Finding most common words in column WITHOUT specifying what words

echrist

New Member
Joined
Mar 5, 2013
Messages
4
Hey everyone. We're doing some restructuring of our programs at my organization, and I'm trying to make a list of what is considered most important to our clients based on their feedback. We enter their questionnaire responses into Excel regularly, but there are thousands of responses. I'm trying to make a list of what words appear most frequently without going through one by one and making a list of keywords.
Without keywords, I haven't been able to find anything on the subject.
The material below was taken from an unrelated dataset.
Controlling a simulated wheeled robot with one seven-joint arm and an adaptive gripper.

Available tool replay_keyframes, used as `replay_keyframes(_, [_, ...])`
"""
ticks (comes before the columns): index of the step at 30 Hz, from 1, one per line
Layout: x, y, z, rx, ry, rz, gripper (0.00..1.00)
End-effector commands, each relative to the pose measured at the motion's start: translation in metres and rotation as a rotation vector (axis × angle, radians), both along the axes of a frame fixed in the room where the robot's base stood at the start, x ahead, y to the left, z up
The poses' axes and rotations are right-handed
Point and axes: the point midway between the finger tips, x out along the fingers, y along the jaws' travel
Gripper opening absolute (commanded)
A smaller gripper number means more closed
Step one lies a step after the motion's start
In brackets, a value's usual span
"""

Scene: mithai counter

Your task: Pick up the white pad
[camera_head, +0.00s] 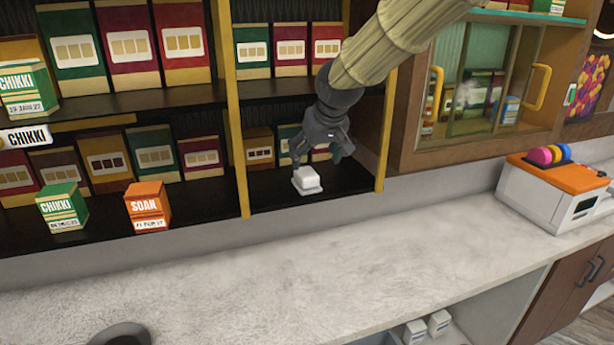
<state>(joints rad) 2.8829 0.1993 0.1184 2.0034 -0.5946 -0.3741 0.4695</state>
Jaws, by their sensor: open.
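The white pad (307,181) is a small white block on the dark bottom shelf of the right-hand shelf bay, near the shelf's front edge. My gripper (318,158) is open just above the pad, reaching down from the upper right. Its fingers point down toward the shelf, with one finger to the left of the pad's upper side and another to the right. I cannot tell whether any finger touches the pad.
Several boxes stand behind my gripper. A yellow post (234,125) is left of the bay, and a wooden cabinet (400,130) is to the right. An orange SOAN box (148,206) sits further left. The pale counter (280,275) below is mostly clear; a white-and-orange machine (556,190) stands at its right.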

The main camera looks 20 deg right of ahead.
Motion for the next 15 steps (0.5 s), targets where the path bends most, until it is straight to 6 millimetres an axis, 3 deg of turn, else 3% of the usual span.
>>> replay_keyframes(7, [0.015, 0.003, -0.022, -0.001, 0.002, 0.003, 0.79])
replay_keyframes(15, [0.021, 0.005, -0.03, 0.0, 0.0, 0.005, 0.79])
As an additional hurdle, the responses are written in sentence form (there will be ~10-15 words in each response).
For example:

I want to eat more pizza.
Make your program longer.
I wish we could eat more meals.

Obviously these are made up, but the hope is that "I," "eat," etc. are returned at the top of a list of most used words.
Is this possible?
Thanks in advance!
 
Actually, it isn't clear to me, do you want to count the frequency in each row (so each row has its own result)?
If yes, then try this:

VBA Code:
Sub a726216_WordFrequency_1()
'word frequency

Dim regEx As Object, matches As Object, x As Object, d As Object
Dim obj As New DataObject
Dim tx As String, z As String
Dim t, q, va, vb, vc, ary, p
Dim i As Long, n As Long, j As Long, k As Long


Application.ScreenUpdating = False
n = Range("A" & Rows.Count).End(xlUp).Row
ReDim vb(1 To n, 1 To 3)
Range("F2:F" & n).Value = "~~"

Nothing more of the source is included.